I have considerable translation work to perform for my academic research project for the upcoming month and I was under the impression I could use the paid API provided by Libretranslate and UAV4GEO to get this done effectively. First, it was advertise it can process up to 80 requests per minute. In our tests, we did not get anywhere close to this. Second, there were no mention about a limit. When we were done testing and ready to move to production, we no longer were able to receive any 200 responses from the server (we are only getting 403 and 429 responses at this point). Even when I try to use the browser’s version, I get a “Too many request limits violations”.
Is this a temporary issue with the server or there were limitations paid users should be aware of before subscribing to your services?

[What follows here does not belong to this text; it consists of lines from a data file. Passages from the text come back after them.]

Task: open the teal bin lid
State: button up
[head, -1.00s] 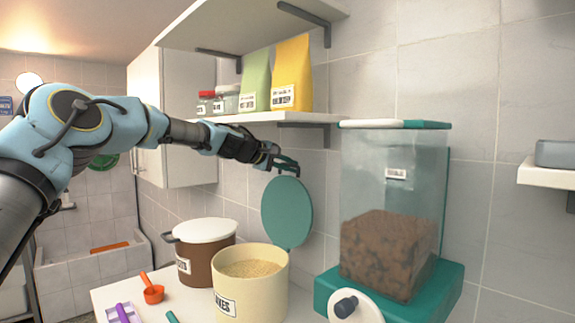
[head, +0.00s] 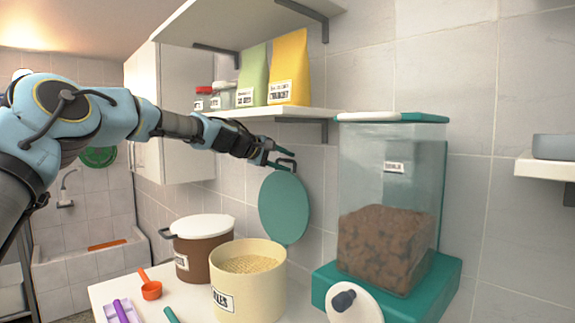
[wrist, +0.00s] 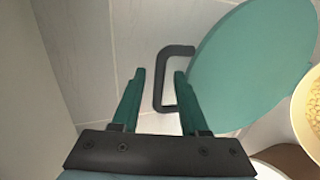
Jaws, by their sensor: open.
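The teal lid (head: 284,207) stands upright at the back of the cream bin (head: 262,296), whose mouth is uncovered and shows pale grain-like contents. The lid's dark loop handle (head: 287,163) is at its upper edge. My gripper (head: 284,156) is open beside the handle, at about its height. In the wrist view, the two teal fingers (wrist: 158,78) are apart with nothing clamped between them. The handle (wrist: 161,82) shows between and beyond them, partly behind the right finger. The lid (wrist: 250,65) fills the right of that view. I cannot tell whether a finger touches the handle.
A brown bin with a white lid (head: 203,224) stands left of the cream bin. A clear dispenser (head: 392,185) of brown kibble on a teal base is to the right. A shelf (head: 300,113) with bags and jars is just above my gripper. An orange scoop (head: 151,290) lies at front left.

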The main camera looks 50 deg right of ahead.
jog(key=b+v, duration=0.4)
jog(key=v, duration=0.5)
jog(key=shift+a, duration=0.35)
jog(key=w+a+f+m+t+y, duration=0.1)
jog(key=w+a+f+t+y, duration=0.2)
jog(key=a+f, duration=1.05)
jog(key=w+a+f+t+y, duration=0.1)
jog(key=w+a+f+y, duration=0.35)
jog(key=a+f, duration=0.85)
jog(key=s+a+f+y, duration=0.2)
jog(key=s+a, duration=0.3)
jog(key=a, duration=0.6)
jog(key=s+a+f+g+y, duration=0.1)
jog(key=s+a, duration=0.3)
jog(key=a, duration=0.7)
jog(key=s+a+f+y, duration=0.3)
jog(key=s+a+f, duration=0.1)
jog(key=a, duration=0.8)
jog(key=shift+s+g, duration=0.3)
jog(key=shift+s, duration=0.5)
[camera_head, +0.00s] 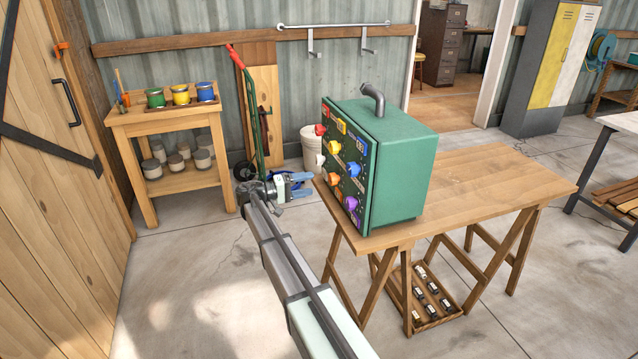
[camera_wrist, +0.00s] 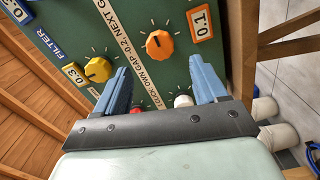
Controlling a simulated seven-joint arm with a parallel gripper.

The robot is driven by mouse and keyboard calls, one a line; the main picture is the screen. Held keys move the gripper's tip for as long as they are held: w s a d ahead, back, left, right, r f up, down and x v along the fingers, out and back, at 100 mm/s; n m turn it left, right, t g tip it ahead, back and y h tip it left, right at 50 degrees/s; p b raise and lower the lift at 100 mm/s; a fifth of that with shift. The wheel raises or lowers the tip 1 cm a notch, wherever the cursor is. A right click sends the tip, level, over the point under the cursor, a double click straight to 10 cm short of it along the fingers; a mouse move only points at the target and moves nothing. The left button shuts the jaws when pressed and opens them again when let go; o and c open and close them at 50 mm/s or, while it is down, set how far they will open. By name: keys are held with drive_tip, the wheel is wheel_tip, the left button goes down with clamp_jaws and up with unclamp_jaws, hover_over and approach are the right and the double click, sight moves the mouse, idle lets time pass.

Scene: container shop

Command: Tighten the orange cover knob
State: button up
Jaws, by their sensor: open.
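The orange cover knob (camera_wrist: 159,44) is on the dark green front panel of the green box, in the wrist view beside an orange label reading 0.1. A line on its face points up and left in that view. In the head view the orange knob (camera_head: 335,178) is low on the panel. My gripper (camera_head: 310,184) is open and empty in front of the panel. In the wrist view the blue fingers of my gripper (camera_wrist: 160,68) are spread, and the knob shows between and just beyond their tips. I cannot tell the exact gap to it.
A yellow knob (camera_wrist: 98,70) is left of the orange one, and a white knob (camera_wrist: 183,101) shows by the right finger. The green box (camera_head: 400,170) stands on a wooden table (camera_head: 500,185). A paint shelf (camera_head: 165,118) stands at left.

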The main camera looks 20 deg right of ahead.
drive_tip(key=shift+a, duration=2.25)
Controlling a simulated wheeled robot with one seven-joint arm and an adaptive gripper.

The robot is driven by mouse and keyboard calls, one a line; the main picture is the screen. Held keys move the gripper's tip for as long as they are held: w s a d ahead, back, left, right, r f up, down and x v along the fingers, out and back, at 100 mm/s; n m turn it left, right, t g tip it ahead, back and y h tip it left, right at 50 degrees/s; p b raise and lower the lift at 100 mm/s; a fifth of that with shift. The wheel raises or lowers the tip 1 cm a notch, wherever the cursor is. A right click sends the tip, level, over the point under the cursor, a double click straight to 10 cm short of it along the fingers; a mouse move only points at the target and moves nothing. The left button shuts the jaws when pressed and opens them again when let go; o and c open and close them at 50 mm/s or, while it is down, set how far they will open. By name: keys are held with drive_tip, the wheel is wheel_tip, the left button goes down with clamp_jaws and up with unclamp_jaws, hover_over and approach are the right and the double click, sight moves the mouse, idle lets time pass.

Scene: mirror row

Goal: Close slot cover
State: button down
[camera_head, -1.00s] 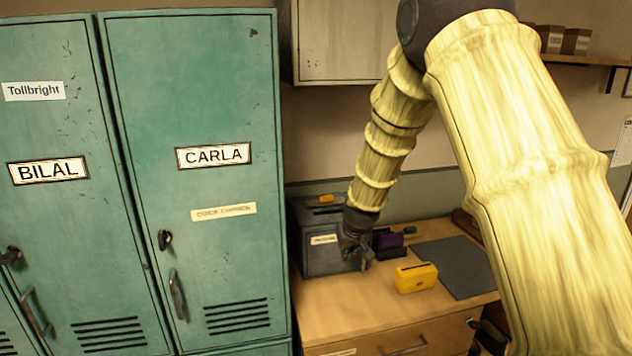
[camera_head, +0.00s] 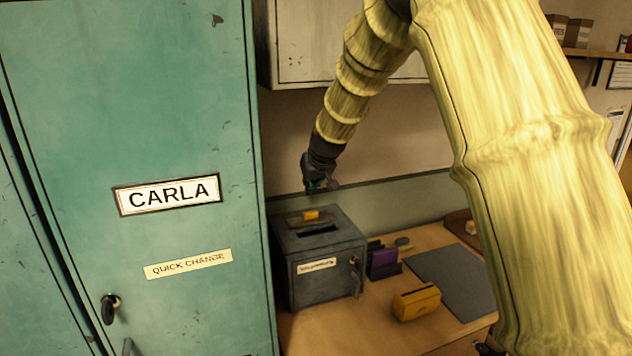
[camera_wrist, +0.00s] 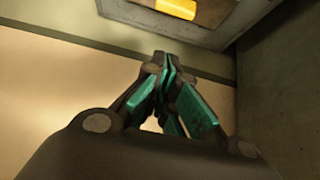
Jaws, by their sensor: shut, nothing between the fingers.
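A dark grey metal box (camera_head: 325,262) stands on the wooden desk beside the green locker. Its top has an open dark slot, and a slot cover with a yellow tab (camera_head: 311,215) lies behind the slot. The box's front has a label and a lock. My gripper (camera_head: 321,187) is shut and empty, above the back of the box and apart from it. In the wrist view my gripper (camera_wrist: 168,75) shows its teal finger pads together, and the yellow tab (camera_wrist: 177,8) is at the top edge. The slot is not clearly visible there.
The green CARLA locker (camera_head: 130,130) stands close on the left of the box. A wall cabinet (camera_head: 300,45) hangs above.

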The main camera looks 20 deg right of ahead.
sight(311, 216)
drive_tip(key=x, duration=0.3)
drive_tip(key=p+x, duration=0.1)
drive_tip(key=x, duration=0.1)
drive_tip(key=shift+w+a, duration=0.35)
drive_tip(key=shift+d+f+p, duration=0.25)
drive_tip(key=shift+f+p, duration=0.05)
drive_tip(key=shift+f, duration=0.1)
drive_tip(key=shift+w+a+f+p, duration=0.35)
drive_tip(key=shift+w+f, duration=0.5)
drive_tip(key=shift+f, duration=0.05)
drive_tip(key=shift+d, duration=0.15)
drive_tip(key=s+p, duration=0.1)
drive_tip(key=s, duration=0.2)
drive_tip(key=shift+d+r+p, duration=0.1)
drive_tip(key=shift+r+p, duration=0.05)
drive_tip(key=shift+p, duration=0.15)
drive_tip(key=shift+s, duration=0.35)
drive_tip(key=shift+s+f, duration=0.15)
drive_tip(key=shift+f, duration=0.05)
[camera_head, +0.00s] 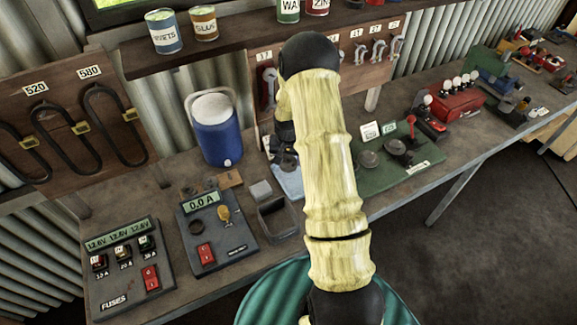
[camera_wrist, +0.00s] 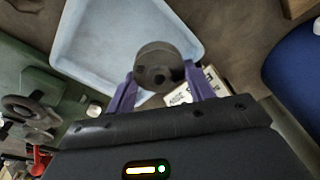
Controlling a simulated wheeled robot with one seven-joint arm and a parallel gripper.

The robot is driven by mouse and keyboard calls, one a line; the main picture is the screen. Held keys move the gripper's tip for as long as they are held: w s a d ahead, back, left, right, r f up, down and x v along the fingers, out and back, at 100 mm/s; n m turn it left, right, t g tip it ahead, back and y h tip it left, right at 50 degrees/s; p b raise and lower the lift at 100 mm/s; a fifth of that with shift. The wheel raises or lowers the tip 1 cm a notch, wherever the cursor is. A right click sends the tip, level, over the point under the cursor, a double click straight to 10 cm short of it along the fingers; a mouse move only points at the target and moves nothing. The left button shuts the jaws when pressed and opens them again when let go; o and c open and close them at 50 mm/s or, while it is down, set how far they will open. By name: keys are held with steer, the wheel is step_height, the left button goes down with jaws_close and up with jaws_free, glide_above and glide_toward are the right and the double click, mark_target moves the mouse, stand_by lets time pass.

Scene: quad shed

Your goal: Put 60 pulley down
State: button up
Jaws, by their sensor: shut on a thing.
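In the wrist view a dark grey round pulley (camera_wrist: 157,64) sits between the purple fingers of my gripper (camera_wrist: 161,78), which is shut on it. Its number cannot be read. A pale blue shallow tray (camera_wrist: 84,52) lies beneath and behind the pulley; I cannot tell whether the pulley touches it. A white printed label (camera_wrist: 180,96) shows partly beside the right finger. In the head view my arm hides most of the gripper, and only a bit of the pale blue tray (camera_head: 288,182) shows beside the arm.
A green board (camera_head: 385,168) with dark discs and a red lever stands right of my arm. A blue cooler (camera_head: 216,128) stands behind left. A grey open bin (camera_head: 278,217) and meter panel (camera_head: 217,230) are at the front left.

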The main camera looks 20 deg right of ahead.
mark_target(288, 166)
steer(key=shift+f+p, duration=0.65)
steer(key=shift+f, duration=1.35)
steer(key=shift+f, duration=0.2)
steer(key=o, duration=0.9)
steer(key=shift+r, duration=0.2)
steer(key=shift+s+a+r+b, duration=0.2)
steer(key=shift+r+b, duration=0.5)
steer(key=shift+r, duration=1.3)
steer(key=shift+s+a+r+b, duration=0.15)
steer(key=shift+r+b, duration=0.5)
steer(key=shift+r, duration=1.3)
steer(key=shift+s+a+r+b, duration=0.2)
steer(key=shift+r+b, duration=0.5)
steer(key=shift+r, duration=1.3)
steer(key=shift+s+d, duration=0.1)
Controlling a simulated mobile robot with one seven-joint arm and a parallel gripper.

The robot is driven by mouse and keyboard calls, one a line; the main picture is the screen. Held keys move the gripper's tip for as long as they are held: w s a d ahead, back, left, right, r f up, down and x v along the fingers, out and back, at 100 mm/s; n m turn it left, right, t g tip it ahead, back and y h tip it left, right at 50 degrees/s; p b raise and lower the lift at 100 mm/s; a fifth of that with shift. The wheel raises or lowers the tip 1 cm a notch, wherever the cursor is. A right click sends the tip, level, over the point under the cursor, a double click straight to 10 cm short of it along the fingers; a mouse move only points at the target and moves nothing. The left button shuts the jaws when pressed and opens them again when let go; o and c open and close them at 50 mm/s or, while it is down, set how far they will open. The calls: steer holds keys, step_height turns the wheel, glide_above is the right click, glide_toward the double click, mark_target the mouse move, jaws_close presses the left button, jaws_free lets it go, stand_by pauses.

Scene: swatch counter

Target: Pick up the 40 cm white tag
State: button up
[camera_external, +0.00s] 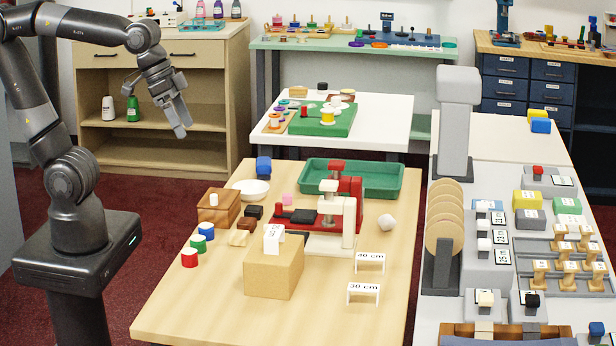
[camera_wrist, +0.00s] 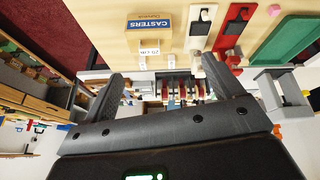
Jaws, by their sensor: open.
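The white tag (camera_external: 370,262) printed "40 cm" stands upright on the wooden table, right of its middle, beside the foot of a white press-like stand. A similar white tag (camera_external: 363,292) printed "30 cm" stands just in front of it. My gripper (camera_external: 181,124) is raised in the air at the upper left, beyond the table's left edge and far from the tags. It is open and empty. I cannot make out the 40 cm tag in the wrist view.
The red and white stands (camera_external: 349,222) rise just behind the 40 cm tag. A green tray (camera_external: 380,178) lies at the back, and a whitish ball (camera_external: 386,222) sits at right. Colored cylinders and small blocks lie left. The front right of the table is clear.

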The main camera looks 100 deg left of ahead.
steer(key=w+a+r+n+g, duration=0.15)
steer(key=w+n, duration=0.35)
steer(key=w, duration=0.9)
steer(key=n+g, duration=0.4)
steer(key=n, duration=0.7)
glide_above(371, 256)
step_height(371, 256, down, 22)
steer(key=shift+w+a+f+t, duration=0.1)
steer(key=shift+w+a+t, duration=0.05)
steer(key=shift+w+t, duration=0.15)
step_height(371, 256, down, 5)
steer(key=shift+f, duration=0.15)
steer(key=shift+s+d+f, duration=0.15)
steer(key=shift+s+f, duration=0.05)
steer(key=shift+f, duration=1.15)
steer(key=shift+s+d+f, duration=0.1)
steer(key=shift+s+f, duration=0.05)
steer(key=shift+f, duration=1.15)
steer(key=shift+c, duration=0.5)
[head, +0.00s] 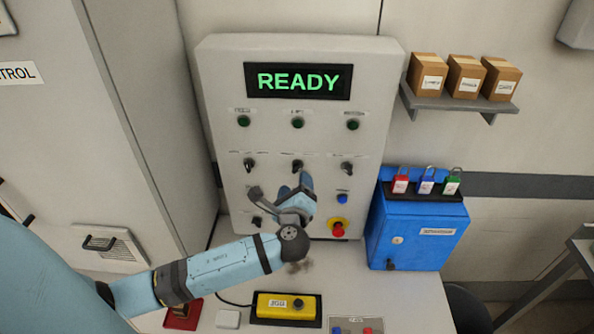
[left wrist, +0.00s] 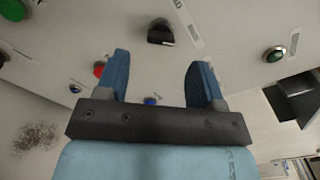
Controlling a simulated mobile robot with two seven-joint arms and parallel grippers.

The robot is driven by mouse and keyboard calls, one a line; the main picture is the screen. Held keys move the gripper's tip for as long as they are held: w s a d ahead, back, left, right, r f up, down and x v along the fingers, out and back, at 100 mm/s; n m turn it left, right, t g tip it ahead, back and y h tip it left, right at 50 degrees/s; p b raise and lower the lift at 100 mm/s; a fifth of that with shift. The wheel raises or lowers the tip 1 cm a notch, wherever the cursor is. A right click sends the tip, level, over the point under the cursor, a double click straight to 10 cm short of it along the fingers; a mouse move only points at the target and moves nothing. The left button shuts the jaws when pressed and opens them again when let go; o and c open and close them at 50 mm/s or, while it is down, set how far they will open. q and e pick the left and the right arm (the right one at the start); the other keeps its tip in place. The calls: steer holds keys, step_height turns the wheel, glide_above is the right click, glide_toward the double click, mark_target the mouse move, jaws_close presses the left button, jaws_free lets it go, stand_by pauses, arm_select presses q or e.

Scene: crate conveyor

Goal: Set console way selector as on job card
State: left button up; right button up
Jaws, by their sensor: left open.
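The console (head: 225,75) is a pale upright panel with a screen (head: 297,81) reading READY in green. Its middle row has three black selector knobs: left (head: 249,165), middle (head: 297,166) and right (head: 347,168). Their labels are too small to read. My left gripper (head: 295,183) is open and empty, just in front of the middle knob. In the left wrist view the gripper (left wrist: 156,62) shows both blue fingers apart, with a black knob (left wrist: 160,32) just beyond the tips, not gripped. I cannot make out the job card. My right gripper is out of view.
Three green lamps sit above the knobs. A red stop button (head: 338,229) and blue button (head: 342,198) are at lower right. A blue lock box (head: 415,235) stands right of the console. A yellow box (head: 287,306) lies on the desk. A shelf with three cartons hangs upper right.

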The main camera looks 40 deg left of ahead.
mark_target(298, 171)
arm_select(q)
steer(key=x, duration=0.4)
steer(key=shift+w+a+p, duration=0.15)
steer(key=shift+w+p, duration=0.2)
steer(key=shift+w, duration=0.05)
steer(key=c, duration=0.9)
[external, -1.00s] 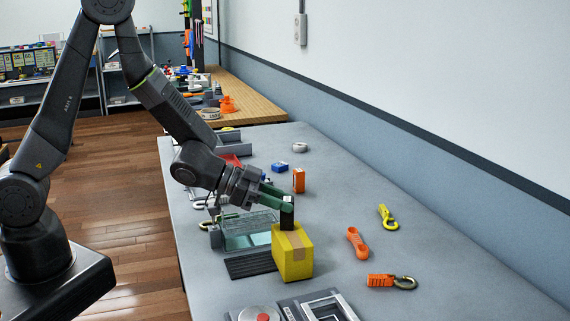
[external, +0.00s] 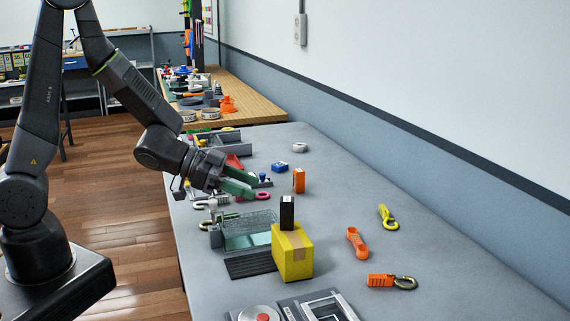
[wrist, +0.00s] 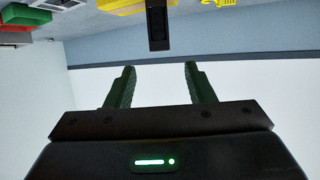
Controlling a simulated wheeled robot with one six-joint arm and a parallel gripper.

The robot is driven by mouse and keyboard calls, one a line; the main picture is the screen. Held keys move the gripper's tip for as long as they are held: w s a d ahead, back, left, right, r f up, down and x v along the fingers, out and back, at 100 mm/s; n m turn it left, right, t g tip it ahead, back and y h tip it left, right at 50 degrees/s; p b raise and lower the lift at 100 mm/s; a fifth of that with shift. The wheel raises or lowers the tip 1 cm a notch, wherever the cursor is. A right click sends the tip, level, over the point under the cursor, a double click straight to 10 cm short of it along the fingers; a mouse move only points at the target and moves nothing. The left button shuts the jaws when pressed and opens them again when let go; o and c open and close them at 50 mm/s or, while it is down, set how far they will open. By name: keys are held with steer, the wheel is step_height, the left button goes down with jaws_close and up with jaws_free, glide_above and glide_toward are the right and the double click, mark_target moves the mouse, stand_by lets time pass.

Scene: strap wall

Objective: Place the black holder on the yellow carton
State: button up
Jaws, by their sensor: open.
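The black holder (external: 287,213) stands upright on top of the yellow carton (external: 293,258), toward its back edge in the external view. The carton has a tan tape strip and sits on the grey table. My gripper (external: 252,188) is open and empty, up and to the left of the holder, apart from it. In the wrist view the two green fingers of my gripper (wrist: 160,78) are spread with nothing between them. The black holder (wrist: 158,22) shows beyond them at the top, with part of the yellow carton (wrist: 120,5) beside it.
An orange strap piece (external: 357,243), a yellow hook (external: 388,217) and an orange hook (external: 390,281) lie right, with bare table between.

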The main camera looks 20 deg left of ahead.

One thing to keep in mind, is that you cannot initiate more than 20 concurrent connections to the server from the same IP. Can you provide more details about how you are making connections to the API? I’ve tried to run CURL several times within a minute and the limits seem to work OK (but here I’m using a single connection):
curl -d "q=test&api_key=xxxxx&source=en&target=es" -X POST https://libretranslate.com/translate
{"translatedText":"prueba"}
Thank you for your prompt reply! I understand now the 80 requests per minute is a constraint and not a performance target. Just a heads up, to improve your communication with future clients, I’ve read it as: “our servers can deliver up to 80 requests per minute” not as "you can process maximum 80 requests per minute. Anyway our number of requests per minutes even with parallelization set up on my machine, we were nowhere near the 80 requests maximum. We were around 30.
All the requests are coming from my computer. I don’t use any proxies, and I have 7 parallel process. I do use a VPN and I might have changed my address IP while querying the server. Might that be the issue?
I also realize that perhaps 20 is too conservative for a number of parallel connections; we’ve set that limit recently because a few users were making thousands of parallel connections. I’d be happy to increment that if it helps get your application working.
Edit: I just bumped it to 80. Let me know if it works better now?
I’ve bumped the number of allowed parallel connections to our webserver from 20 to 80 (for all users). That was probably the issue. Sorry for the trouble this might have caused and thanks for reporting it!
Ok so we have done further tests with translation of titles and it was very quick. We did pass the threshold of 80. The server starts to return 429 responses. I wanted to test further to get closer the 80 requests limit, but now I receive only 403 responses. What is the penality every time we don’t respect the threshold?
Continuously hitting the request limits will get the API key temporarily banned for a period of time (30 minutes). I recommend putting a sleep if you get a 429 to make sure this doesn’t happen.
I had this problem because in the event of a parallel request, if a request fails with a 429 the others have already left and therefore have the IP banned.
It may be necessary to review this system, it is interesting for libretranslate.com but may not be for paid API keys, or increase it for paid API keys. i think
Do you have an issue with the service today? Today we have 502 responses after roughly 30 sec (while we had 520 after roughly 50 sec yesterday). This means the server doesn’t have time to perform the queries on our longest content to translate, which doesn’t contain more than 3000 characters before the encoding made by httr::build_url() in R. We did 3000 characters chunks as a way to get close the 5000 limitation, while minimizing the chance of busting it.
In the screen shot below, you can see the timestamp of the log, what is important to notice is the status code and the Time elapsed.
Another issue here, we have a 502 with a content of 570 char to translate.
[ 2022-07-21 11:36:15 ] : Result request row name 391 with nchar = 570 is : Status_code: 502 Time elepased : 30.4199368953705
This is very concerning as I expect to use this service that I have paid for much more than I currently have in the next weeks.
You should try to pass the api_key, q, source and target parameters in the POST request body, not in the URL. URLs typically have a maximum length of 2048. I’m guessing that’s the key issue here.
Hi @pierotofy, even with the POST request body method you suggested, we still receive 502 responses systematically when we hit the 30 second mark. It’s like there is some form of a timeout on the server side. Can you verify please? Thanks.